Checking: $e_z^\mu u_\mu = 0$ and $e_z^\mu (e_z)_\mu = -1$ still hold. The mixing of the time and space components in $e_z$ is what produces aberration: rays that were straight ahead for the stationary observer are now tilted in the boosted frame.

Initial conditions in the Schwarzschild geometry

With the general framework in place, let’s apply it to the geometry we actually care about. For the concrete case of Schwarzschild spacetime, we need to specify an explicit tetrad. The Schwarzschild metric in spherical coordinates $(t, r, \theta, \varphi)$ is

\[\mathrm{d}s^2 = f(r)\,\mathrm{d}t^2 - \frac{\mathrm{d}r^2}{f(r)} - r^2\mathrm{d}\theta^2 - r^2\sin^2\theta\,\mathrm{d}\varphi^2, \qquad f(r) = 1 - \frac{2M}{r}.\]

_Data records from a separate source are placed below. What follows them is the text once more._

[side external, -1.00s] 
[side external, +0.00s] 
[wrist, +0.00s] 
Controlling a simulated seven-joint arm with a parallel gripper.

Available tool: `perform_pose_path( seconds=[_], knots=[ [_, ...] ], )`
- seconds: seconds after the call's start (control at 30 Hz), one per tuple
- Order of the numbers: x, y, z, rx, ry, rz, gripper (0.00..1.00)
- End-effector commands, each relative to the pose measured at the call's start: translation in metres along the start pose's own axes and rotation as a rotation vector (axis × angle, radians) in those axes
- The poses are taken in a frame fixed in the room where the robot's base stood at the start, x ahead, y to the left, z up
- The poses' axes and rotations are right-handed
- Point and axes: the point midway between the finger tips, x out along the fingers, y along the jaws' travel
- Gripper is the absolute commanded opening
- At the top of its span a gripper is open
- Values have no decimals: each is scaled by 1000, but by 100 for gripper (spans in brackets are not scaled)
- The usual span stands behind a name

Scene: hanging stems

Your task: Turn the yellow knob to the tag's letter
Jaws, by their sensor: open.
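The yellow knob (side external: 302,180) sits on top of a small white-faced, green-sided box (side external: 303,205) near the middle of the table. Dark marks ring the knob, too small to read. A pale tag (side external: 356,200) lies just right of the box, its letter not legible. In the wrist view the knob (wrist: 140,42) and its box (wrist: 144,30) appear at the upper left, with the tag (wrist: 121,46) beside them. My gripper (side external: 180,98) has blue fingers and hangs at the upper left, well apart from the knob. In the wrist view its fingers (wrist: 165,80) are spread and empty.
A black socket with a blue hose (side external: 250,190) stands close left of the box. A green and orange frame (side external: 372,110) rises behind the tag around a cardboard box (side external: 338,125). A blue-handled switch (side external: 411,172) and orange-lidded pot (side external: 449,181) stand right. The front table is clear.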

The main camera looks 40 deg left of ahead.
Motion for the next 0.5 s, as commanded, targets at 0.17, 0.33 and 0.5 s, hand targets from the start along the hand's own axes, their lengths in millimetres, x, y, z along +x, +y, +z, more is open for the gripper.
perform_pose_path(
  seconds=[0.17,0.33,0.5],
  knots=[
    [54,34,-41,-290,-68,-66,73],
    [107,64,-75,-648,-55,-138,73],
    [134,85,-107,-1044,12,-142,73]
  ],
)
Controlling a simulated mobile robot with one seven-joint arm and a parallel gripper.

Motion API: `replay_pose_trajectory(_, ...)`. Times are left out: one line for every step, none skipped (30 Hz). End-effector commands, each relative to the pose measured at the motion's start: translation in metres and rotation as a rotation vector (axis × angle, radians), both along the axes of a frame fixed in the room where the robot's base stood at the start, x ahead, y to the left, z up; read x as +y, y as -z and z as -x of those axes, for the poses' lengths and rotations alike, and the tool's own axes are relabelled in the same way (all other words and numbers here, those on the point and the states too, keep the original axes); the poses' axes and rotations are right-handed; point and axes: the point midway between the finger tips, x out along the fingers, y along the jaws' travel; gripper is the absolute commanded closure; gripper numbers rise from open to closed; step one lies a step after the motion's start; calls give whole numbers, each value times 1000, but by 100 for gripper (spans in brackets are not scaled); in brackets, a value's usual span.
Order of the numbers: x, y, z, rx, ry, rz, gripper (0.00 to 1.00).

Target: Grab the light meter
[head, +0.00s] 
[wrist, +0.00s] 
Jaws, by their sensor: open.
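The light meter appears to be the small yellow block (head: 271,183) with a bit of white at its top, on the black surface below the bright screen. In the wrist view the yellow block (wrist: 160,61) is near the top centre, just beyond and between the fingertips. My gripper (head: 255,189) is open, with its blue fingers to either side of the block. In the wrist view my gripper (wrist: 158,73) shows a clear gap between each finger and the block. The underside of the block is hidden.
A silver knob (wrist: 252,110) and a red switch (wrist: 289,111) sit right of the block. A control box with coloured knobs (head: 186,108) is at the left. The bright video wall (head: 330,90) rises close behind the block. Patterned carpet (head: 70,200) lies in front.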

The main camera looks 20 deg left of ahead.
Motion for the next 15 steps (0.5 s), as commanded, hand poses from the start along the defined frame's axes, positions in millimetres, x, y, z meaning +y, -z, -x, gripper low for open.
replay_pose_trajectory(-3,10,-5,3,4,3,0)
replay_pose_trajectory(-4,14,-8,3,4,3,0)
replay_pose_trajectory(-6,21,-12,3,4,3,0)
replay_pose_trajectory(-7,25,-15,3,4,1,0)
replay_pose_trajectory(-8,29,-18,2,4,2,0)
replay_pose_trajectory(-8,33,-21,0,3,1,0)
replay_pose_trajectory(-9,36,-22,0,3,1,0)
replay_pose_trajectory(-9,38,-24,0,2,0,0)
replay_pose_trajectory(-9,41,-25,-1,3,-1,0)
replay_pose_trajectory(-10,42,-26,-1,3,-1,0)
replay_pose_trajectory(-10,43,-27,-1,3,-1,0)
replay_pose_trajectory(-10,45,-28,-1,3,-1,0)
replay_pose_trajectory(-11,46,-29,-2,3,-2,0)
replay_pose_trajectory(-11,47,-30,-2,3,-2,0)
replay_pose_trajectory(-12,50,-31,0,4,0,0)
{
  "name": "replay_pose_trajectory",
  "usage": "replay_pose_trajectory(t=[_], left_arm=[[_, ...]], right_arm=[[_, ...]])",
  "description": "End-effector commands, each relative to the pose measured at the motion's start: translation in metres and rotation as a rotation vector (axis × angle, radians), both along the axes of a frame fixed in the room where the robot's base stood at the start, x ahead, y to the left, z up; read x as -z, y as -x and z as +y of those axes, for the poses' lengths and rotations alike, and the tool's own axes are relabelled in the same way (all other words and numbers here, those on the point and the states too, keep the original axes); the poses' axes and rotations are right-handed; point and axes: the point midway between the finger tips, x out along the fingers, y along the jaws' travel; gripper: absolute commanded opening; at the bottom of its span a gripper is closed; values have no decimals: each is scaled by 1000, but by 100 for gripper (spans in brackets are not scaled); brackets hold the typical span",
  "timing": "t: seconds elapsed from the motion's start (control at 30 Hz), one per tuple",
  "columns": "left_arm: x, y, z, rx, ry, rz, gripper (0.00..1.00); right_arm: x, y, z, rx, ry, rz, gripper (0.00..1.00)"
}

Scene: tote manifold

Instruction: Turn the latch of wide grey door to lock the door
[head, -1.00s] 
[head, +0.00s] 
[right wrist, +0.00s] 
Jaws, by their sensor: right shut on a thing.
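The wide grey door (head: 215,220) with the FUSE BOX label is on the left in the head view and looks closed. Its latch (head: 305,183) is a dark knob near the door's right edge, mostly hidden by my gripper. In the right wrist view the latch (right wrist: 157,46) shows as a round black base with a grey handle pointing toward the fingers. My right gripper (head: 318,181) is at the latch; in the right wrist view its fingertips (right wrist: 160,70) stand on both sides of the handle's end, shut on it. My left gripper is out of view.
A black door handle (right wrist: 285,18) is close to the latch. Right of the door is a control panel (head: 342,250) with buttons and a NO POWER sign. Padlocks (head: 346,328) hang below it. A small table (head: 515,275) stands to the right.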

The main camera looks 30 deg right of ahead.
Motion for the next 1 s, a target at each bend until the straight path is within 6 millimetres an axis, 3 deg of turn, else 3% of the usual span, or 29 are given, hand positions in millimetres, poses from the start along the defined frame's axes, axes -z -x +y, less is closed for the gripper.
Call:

A first guess for the tetrad would be to simply normalise the coordinate basis, which gives a timelike vector proportional to $\partial_t$ and spatial vectors proportional to $\partial_r$, $\partial_\theta$, $\partial_\varphi$. This works, but only outside the horizon where $f(r) > 0$. Inside the horizon $f(r)$ changes sign, so $\partial_t$ becomes spacelike and $\partial_r$ becomes timelike. The tetrad no longer has the right signature.

A better choice, following Seeing relativity I, is the tetrad associated to a freely falling observer starting from rest at infinity with zero angular momentum. This is known as the rain frame (Seeing relativity I calls it a Zero Angular Momentum Observer, or ZAMO). Its explicit components in Schwarzschild coordinates are

\[e_t^\mu = \left(\frac{1}{f(r)},\ -\sqrt{\frac{2M}{r}},\ 0,\ 0\right), \qquad e_r^\mu = \left(-\frac{\sqrt{2M/r}}{f(r)},\ 1,\ 0,\ 0\right),\] \[e_\theta^\mu = \left(0,\ 0,\ \frac{1}{r},\ 0\right), \qquad e_\varphi^\mu = \left(0,\ 0,\ 0,\ \frac{1}{r\sin\theta}\right).\]

In practice the observer placed in front of the scene is not necessarily freely falling. The rain-frame tetrad therefore serves as a reference frame: the actual observer velocity is applied on top of it via a Lorentz boost, exactly as described in the moving observer example above. The boost transforms the freely-falling frame into the observer’s own frame before the rays are generated.